Denn, da sind sich Siering und Schäffer mit vielen anderen Experten einig, es ändert sich gerade was in der Wintervogelwelt in Bayern, und zwar einiges. Der Grund ist die Klimakrise. Mit den immer milderen Wintern hierzulande zeigen viele Vogelarten neue Verhaltensweisen. Ein Paradebeispiel dafür sind die Buchfinken, von denen traditionell eigentlich nur die Männchen hierzulande überwintern. „Inzwischen stellen wir fest, dass immer öfter auch die Weibchen und die Jungvögel auf den Winterflug über die Alpen verzichten“, sagt Siering. „Sie bleiben ebenfalls hier.“ Sie sparen sich dadurch Kraft, außerdem meiden sie so die Gefahren, die so ein Winterflug für die Vögel immer hat.

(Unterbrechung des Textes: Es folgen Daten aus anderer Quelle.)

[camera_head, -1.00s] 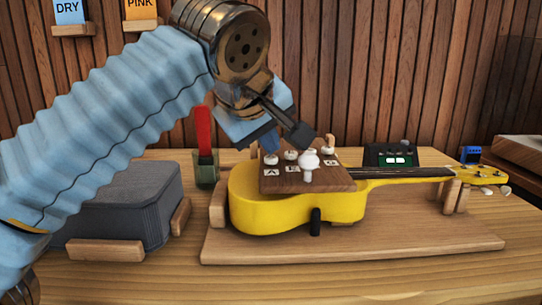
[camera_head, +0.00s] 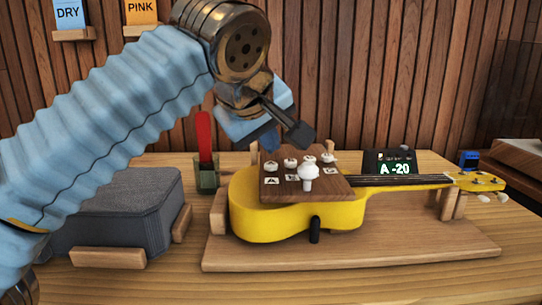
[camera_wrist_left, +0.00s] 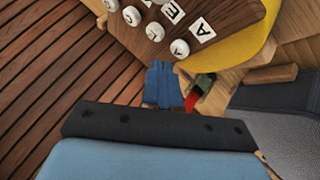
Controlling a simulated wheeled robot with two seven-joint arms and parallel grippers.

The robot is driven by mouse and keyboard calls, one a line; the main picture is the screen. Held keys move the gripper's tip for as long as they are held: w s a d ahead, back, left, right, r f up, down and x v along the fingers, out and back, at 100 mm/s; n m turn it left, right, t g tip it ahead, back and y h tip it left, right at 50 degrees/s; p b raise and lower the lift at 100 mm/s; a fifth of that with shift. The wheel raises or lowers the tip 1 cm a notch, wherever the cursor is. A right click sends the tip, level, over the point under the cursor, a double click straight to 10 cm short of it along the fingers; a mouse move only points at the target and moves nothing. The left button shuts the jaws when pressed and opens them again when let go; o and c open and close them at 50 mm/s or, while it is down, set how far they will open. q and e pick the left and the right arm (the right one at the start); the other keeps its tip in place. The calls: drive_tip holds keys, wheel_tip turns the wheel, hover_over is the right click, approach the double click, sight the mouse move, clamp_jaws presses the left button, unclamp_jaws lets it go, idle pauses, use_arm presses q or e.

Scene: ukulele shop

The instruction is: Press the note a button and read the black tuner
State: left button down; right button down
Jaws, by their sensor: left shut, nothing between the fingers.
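The brown button board (camera_head: 325,187) sits over the yellow ukulele's body (camera_head: 262,217) and carries several white buttons with letter cards. The A button (camera_head: 271,161) stands behind the A card (camera_head: 271,181) at the board's left end; it also shows in the wrist view (camera_wrist_left: 180,48). My left gripper (camera_head: 268,138) is shut and empty, close above that button. In the wrist view its blue fingertips (camera_wrist_left: 160,72) are just beside the A button; I cannot tell whether they touch. The black tuner (camera_head: 374,164) behind the neck shows "A -20" in pale green.
A larger white knob (camera_head: 308,172) rises at the board's front. A blue device (camera_head: 468,159) is by the headstock. The front table edge is clear.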

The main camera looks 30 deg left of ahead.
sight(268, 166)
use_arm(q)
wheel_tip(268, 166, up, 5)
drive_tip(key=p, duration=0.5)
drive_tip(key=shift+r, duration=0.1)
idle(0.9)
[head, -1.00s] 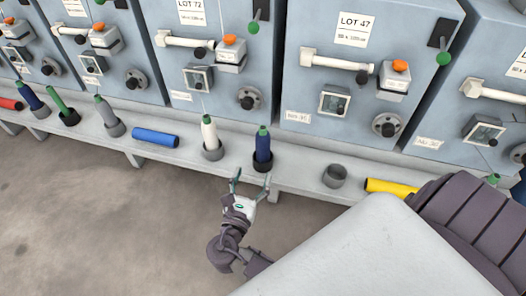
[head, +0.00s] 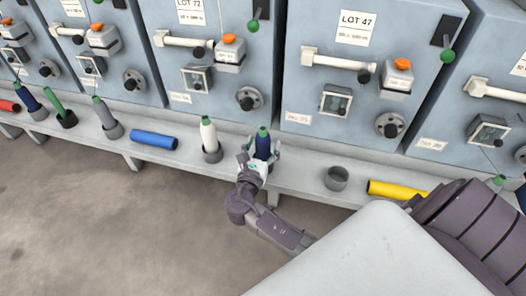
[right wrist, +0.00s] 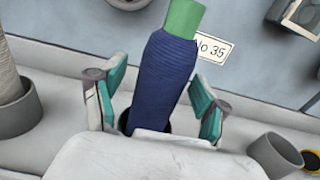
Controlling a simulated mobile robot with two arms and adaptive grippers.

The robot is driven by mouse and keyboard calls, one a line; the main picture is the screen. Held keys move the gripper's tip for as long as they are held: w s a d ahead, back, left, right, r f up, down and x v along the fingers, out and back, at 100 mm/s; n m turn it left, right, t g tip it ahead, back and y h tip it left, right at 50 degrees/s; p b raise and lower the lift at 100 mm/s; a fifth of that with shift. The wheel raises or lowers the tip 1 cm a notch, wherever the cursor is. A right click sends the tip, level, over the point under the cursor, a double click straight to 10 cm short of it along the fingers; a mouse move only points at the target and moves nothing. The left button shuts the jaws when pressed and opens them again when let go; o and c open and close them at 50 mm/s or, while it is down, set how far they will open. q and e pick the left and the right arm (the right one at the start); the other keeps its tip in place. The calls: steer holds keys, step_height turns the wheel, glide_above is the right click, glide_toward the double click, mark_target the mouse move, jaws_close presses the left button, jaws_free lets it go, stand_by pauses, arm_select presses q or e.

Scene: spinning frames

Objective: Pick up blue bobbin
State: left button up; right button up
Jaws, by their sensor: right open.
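A dark blue bobbin (head: 262,143) with a green top stands upright in a dark cup on the grey ledge. It fills the middle of the right wrist view (right wrist: 161,78). My right gripper (head: 262,151) is open, with one finger on each side of this bobbin. In the right wrist view, gaps show between the bobbin and both teal finger pads (right wrist: 158,100). A brighter blue bobbin (head: 154,139) lies on its side on the ledge, further left. Another dark blue bobbin (head: 29,100) stands at the far left. My left gripper is not in view.
A white bobbin (head: 208,134) stands in a cup just left of the gripper. An empty grey cup (head: 336,178) and a lying yellow bobbin (head: 396,190) are to the right. Grey machines (head: 350,100) line the back of the ledge (head: 300,184).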

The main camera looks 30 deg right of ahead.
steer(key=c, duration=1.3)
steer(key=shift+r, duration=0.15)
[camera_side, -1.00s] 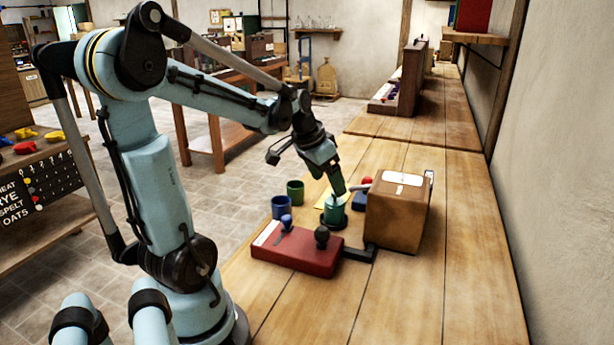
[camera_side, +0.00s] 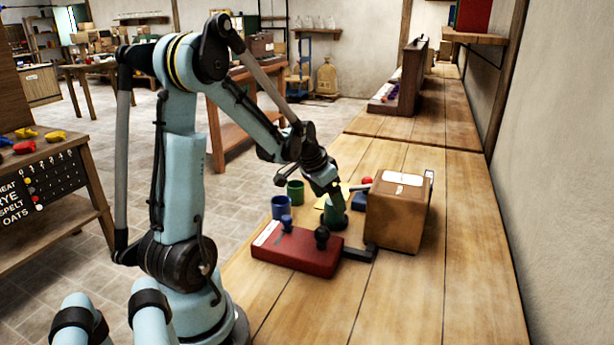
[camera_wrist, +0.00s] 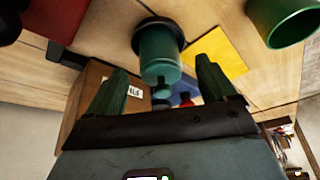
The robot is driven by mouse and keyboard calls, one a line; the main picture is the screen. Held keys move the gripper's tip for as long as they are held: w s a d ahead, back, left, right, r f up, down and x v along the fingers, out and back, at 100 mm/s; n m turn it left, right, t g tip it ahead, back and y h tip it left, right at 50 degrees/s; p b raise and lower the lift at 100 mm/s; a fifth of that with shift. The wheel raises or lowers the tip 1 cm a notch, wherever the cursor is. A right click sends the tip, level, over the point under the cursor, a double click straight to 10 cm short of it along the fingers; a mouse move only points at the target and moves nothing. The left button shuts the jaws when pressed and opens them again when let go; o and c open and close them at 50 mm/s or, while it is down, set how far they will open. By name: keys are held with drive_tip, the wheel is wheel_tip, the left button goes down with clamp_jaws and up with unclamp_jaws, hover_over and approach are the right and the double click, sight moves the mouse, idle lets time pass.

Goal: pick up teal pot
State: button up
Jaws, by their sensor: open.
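The teal pot (camera_wrist: 160,52) has a round body, a dark base and a narrower end towards me. In the wrist view it lies between and just beyond the two green fingers of my gripper (camera_wrist: 162,72), which are spread with a visible gap on each side. In the side view the teal pot (camera_side: 335,214) stands on the wooden bench, left of the cardboard box. My gripper (camera_side: 334,190) is right above it, tilted, and its fingers partly hide the pot. No contact can be made out.
A cardboard box (camera_side: 398,212) stands close on the right. A blue pot (camera_side: 281,207) and a green pot (camera_side: 295,190) stand to the left. A yellow sheet (camera_wrist: 216,52) lies nearby. The bench's right front is clear.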

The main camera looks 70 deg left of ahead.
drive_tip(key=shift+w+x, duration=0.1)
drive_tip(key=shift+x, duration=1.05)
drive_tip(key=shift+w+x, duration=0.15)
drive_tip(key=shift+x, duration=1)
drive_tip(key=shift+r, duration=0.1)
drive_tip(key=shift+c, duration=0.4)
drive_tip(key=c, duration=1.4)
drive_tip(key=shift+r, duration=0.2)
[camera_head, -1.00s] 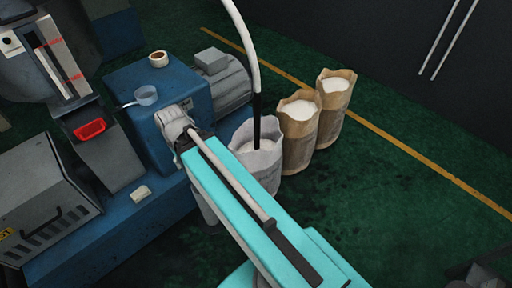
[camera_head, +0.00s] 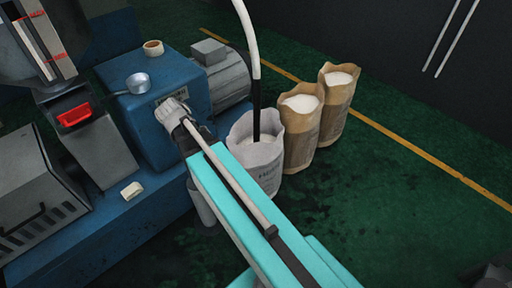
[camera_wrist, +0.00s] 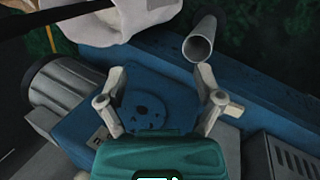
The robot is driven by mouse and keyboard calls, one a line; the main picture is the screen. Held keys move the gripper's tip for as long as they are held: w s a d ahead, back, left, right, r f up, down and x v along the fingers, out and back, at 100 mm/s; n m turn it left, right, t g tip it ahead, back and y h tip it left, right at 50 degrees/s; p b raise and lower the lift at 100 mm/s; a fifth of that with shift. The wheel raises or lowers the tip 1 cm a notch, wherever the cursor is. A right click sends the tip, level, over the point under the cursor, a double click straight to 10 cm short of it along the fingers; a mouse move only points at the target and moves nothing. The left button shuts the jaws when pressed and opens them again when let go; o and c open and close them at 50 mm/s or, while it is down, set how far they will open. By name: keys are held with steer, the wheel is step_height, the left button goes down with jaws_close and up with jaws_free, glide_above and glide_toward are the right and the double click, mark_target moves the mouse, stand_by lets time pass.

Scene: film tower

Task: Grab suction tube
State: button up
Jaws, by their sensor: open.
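The suction tube (camera_head: 252,45) is a white hose that hangs from the top of the head view. Its black lower end (camera_head: 257,115) stands in an open white bag (camera_head: 268,165) of pale material. In the wrist view a dark rod, probably this black end (camera_wrist: 60,14), crosses the top left corner in front of the white bag (camera_wrist: 135,18). My gripper (camera_wrist: 161,82) is open and empty, with its two pale fingers spread over the blue machine. In the head view my gripper lies left of the bag and tube, apart from the tube.
Two brown paper bags (camera_head: 301,135) (camera_head: 341,100) stand behind the white one. A blue machine (camera_head: 165,70) with a grey motor (camera_head: 224,75) stands at left. A grey pipe (camera_wrist: 201,42) is beside the white bag. Green floor (camera_head: 400,190) at right is clear.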

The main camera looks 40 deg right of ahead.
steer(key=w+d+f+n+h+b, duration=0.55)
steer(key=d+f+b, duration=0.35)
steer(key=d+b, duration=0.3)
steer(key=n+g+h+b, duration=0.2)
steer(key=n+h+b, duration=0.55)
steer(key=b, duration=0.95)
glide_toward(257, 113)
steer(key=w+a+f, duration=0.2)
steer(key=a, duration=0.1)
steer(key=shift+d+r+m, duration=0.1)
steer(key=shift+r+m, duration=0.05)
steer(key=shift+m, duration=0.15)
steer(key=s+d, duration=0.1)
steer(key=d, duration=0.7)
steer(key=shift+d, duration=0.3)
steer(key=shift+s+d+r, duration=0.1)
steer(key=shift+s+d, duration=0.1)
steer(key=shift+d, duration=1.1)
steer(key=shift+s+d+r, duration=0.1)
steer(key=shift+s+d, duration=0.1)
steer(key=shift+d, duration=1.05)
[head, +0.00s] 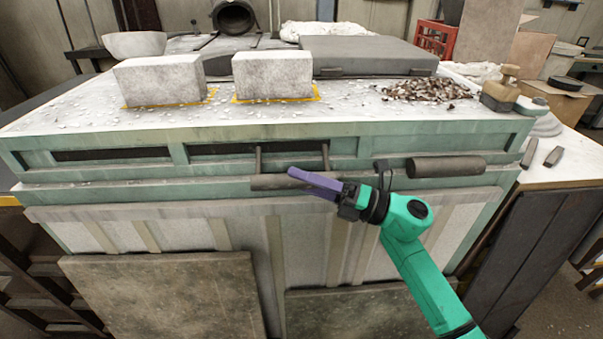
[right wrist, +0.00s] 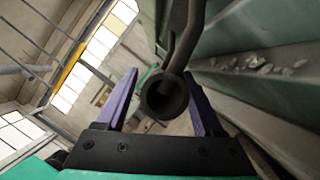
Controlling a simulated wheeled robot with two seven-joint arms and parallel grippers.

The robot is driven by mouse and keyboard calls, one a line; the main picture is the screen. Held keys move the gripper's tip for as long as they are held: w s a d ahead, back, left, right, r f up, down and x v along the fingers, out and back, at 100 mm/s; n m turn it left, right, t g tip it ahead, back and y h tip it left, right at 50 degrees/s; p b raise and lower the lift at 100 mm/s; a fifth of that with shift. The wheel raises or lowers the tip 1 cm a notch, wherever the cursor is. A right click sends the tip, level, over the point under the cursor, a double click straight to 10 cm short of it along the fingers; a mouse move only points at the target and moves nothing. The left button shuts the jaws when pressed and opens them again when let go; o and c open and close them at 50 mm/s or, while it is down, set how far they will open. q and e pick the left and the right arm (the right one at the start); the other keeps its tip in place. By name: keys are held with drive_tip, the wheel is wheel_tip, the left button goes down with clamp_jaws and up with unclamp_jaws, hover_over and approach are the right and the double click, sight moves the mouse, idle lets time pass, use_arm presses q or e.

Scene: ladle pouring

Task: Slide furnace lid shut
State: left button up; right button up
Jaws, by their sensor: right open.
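The furnace (head: 130,200) is a wide pale-green cabinet with a whitish top. A dark grey slab (head: 365,52), apparently the lid, lies on the back right of the top. A dark bar handle (head: 270,183) hangs on two thin brackets at the front face. My right gripper (head: 298,178), with purple fingers, is at the handle's right part. In the right wrist view, the bar (right wrist: 165,95) shows end-on between the two spread fingers. The gripper is open around it; contact is not clear. The fingers hide part of the handle. My left gripper is out of view.
Two pale blocks (head: 160,80) (head: 272,75) stand on the furnace top. A heap of brownish bits (head: 430,90) lies at right. A second dark cylinder (head: 446,166) sits on the front, right of my gripper. A red crate (head: 434,38) stands behind.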

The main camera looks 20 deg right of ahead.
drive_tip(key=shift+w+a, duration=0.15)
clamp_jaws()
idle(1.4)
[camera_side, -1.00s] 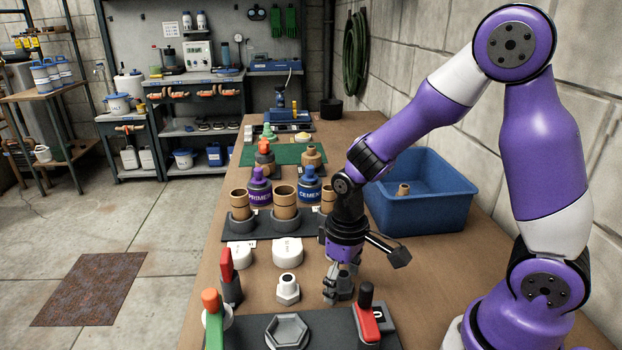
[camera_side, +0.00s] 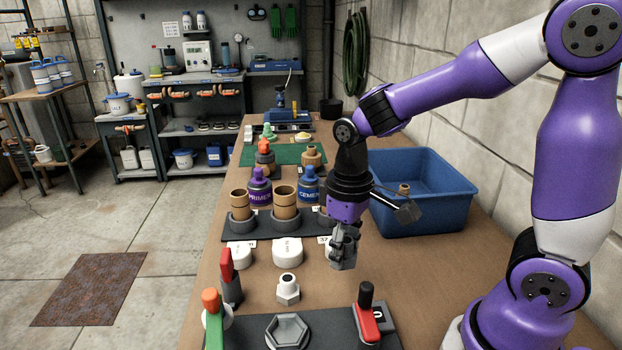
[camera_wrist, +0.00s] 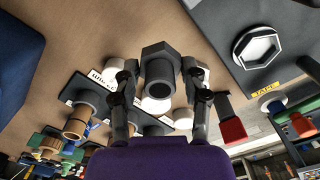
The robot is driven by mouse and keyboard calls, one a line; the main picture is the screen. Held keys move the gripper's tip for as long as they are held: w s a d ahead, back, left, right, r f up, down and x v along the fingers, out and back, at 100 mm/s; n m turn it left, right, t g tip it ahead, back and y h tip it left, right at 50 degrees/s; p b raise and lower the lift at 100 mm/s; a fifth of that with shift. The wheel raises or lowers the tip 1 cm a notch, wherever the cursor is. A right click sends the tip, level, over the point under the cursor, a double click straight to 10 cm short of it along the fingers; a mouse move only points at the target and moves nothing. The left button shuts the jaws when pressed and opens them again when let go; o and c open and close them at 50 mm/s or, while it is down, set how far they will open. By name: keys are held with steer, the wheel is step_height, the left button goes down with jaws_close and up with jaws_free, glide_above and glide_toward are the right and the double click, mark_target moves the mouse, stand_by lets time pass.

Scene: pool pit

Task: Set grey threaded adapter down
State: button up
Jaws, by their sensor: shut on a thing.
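The grey threaded adapter (camera_wrist: 159,72) is held between the two fingers of my gripper (camera_wrist: 160,85) in the wrist view, its hex part outward and its round opening toward the camera. In the side view my gripper (camera_side: 343,248) is shut on the adapter (camera_side: 342,262), which hangs above the bench, clear of the top. Fingers hide part of it there. A light grey fitting (camera_side: 288,290) with a hex base stands on the bench to the left of and nearer than my gripper. A dark plate with a hexagonal socket (camera_side: 287,332) lies at the near edge.
White caps (camera_side: 287,252) and a rack with tan pipe pieces (camera_side: 285,202) lie beyond. A blue bin (camera_side: 425,205) stands at right.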

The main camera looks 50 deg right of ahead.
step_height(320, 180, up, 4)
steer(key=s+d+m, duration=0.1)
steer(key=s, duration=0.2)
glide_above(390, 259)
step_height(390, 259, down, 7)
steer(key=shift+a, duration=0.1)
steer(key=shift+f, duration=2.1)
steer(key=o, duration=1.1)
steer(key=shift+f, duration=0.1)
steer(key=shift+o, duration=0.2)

Von anderen Arten sind inzwischen ähnliche Beobachtungen bekannt. „Für mich waren Stare immer Zugvögel, die Februar zurück in meine fränkische Heimat gekommen sind“, sagt Schäffer. „Jetzt sind die Stare immer öfter den ganzen Winter da.“ Ganz ähnlich ist das bei den Hausrotschwänzen. „Aber auch beim Zilpzalp war es früher undenkbar, dass er in der kalten Jahreszeit da ist“, sagt Schäffer. „Jetzt ist genau das der Fall.“ Von den Weißstörchen weiß man inzwischen ebenfalls, dass viele nur bei einer geschlossenen Schneedecke ins Winterquartier fliegen. „So lange die Wiesen grün sind und sie genügend Mäuse zum Fressen finden, haben sie keinen Grund dafür“, sagt Schäffer. „Anders als man früher gedacht hat, macht ihnen die Kälte nämlich nichts aus.“

Die Spechte und die Fichtenkreuzschnäbel, die Manfred Siering bei dem Spaziergang an der Isar anzutreffen erwartet hatte, zeigen sich übrigens nicht. Dabei müssen sie da sein. Die Spechte etwa haben schier unzählige Höhlen in die Stämme der vielen, zum großen Teil abgestorbenen Bäume dort gehämmert. Allein schon wegen der Höhlenbäume lohnt sich ein Spaziergang durch den Auwald dort – auch wenn die Spechte selbst, wie an diesem Vormittag, ganz im Verborgenen bleiben.